One key, full project access

A project key is full-access within its project. There is no per-key scope, role, or permission column today — every valid ck_live_ key for a project can do all of the following for that project, with no per-org provisioning:

Render

POST /v1/templates/:slug/render

Read templates

GET /v1/templates and GET /v1/templates/:slug

Poll renders

GET /v1/renders/:id

Create shares

POST /v1/renders/:id/shares
The same key is also accepted as the embed partner secret, so it can reach partner-key embed endpoints such as GET /v1/embed/builder/templates (list) and GET /v1/embed/renders/:id/download (private stream).
For a headless render integration you need exactly one ck_live_ key, and the template must live in the project that key belongs to. No admin key, no embed session, no provisioning.

401 vs 404

These two are easy to confuse when a render “fails”:
  • 401 unauthorized — the key is missing, malformed, revoked, or from the wrong environment.
  • 404 template_not_found — the key authenticated fine, but no template with that slug exists in that key’s project.

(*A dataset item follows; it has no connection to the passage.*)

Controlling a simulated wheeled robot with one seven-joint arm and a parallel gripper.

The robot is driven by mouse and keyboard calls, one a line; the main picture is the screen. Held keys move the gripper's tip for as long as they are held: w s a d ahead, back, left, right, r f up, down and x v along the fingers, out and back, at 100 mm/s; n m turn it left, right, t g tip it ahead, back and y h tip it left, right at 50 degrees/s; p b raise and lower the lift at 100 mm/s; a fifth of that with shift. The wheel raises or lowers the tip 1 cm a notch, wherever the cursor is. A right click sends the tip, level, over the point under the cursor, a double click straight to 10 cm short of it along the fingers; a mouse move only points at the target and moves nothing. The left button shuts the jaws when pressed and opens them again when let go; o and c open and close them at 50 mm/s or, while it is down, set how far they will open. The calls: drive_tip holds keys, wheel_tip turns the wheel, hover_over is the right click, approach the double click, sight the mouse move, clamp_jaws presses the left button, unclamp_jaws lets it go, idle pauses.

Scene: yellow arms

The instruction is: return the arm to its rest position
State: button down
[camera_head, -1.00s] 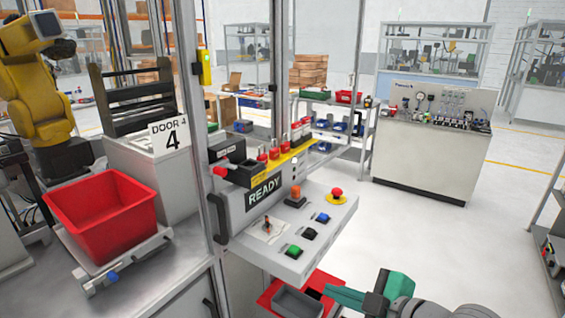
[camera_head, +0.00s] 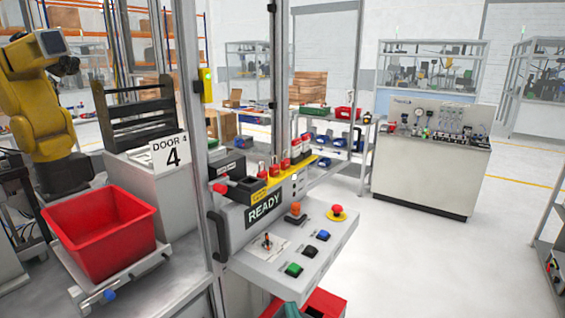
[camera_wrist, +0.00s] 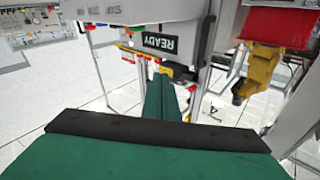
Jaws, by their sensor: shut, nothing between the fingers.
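My gripper shows in the wrist view as two green fingers (camera_wrist: 161,100) pressed together, with nothing between them. The fingers look apart from the panel, though the distance is hard to tell.
The control panel (camera_head: 340,232) with buttons and a joystick juts out at the centre. Below it is a red bin (camera_head: 325,303). A red tub (camera_head: 100,235) and a yellow robot arm (camera_head: 38,115) stand at left. The floor (camera_head: 430,265) at right is clear.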

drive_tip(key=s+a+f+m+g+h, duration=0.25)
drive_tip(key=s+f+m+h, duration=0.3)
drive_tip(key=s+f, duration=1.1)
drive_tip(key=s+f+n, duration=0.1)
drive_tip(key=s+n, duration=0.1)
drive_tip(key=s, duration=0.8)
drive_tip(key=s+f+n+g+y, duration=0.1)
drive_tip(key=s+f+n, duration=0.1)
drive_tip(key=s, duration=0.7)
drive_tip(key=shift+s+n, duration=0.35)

Usually means the key resolves to a different project than you expect, or the template was never created/published there.

The admin key is separate

CRAFTKIT_ADMIN_KEY is a single global environment secret that gates only the multi-tenant provisioning endpoints (POST/PATCH /v1/admin/provision). It is compared directly against the env value and never consults the API-key table — so a ck_live_ key sent to /v1/admin/provision returns 401. You do not need the admin key for headless rendering.

Key scope

Today a project key is all-or-nothing within its project, which means the key you embed in a backend service can also create and publish templates. There is no render-only or read-only scoped key yet (roadmap). Until then:
  • Mint a dedicated key per integration (rendering, embed, inbound webhooks each separate) so you can revoke one without disrupting the others.
  • Store keys in environment variables, never in client code or logs.

Key management

Keys are minted and revoked only from the dashboard — there is no programmatic key-issuance or rotation endpoint. Revocation is immediate with no grace period, so rotate by minting the new key, deploying, verifying traffic, then revoking the old one.